At about the same time that Dansgaard-Oeschger events were first being described, evidence from both ice and sediment cores led to the discovery of another kind of rapid climatic shift. While studying sediment cores from the floor of the North Atlantic Ocean, paleoclimatologist Hartmut Heinrich of the University of Gottingen in Germany noticed unusual layers of debris in some of the cores. These layers, which became known as Heinrich layers, consisted of pebbles, soil, and other material sandwiched between more typical sediment layers. However, this type of debris could only have come from land. How did it get to the bottom of the sea?
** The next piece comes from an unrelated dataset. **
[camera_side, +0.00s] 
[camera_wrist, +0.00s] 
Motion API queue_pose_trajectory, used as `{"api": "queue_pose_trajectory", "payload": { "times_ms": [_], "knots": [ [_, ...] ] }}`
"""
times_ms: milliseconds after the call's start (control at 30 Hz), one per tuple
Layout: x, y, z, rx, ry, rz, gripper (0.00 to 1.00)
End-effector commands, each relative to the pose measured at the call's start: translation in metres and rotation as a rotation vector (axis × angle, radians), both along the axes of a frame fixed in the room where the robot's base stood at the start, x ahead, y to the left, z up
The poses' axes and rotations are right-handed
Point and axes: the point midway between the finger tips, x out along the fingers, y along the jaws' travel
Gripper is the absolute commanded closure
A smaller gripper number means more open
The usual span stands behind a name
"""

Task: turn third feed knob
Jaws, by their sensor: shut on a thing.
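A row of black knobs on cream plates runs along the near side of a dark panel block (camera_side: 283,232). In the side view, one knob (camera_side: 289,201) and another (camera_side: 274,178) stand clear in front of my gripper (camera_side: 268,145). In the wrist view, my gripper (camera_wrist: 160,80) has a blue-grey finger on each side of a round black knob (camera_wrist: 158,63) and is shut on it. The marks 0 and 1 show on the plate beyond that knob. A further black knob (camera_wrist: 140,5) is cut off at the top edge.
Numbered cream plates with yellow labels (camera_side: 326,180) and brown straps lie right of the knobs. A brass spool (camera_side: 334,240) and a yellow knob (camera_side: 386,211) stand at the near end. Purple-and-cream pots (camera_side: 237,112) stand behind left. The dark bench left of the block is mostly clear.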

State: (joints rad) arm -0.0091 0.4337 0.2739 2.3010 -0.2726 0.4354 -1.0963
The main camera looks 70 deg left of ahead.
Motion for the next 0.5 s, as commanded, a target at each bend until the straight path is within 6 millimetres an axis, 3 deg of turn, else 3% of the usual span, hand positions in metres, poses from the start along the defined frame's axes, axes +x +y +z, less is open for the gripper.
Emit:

By comparing his sediment cores with ice-core data, Heinrich determined that the layers were associated with periods of rapid regional cooling, which are now known as “Heinrich events.” At least six Heinrich events, each lasting 1,000 to 2,000 years, have occurred at irregular intervals during the last 70,000 years. Heinrich theorized that the debris was carried into the oceans by icebergs, mostly from the ice sheet that covered what is now northeastern North America. As the ice sheet expanded during the periods of cooling, it picked up large amounts of soil and rock. Icebergs broke away from the edge of the ice sheet and drifted into the North Atlantic Ocean. The icebergs cooled the surface water of the entire North Atlantic, like ice cubes in a bowl of water. That led to further regional cooling of the atmosphere as the water absorbed heat from the air. As the icebergs melted, the soil and rocks trapped inside them came free and sank, forming layers of debris on the sea floor. The reason for the Heinrich events, each of which ended as abruptly as it began, remained a mystery in 2000.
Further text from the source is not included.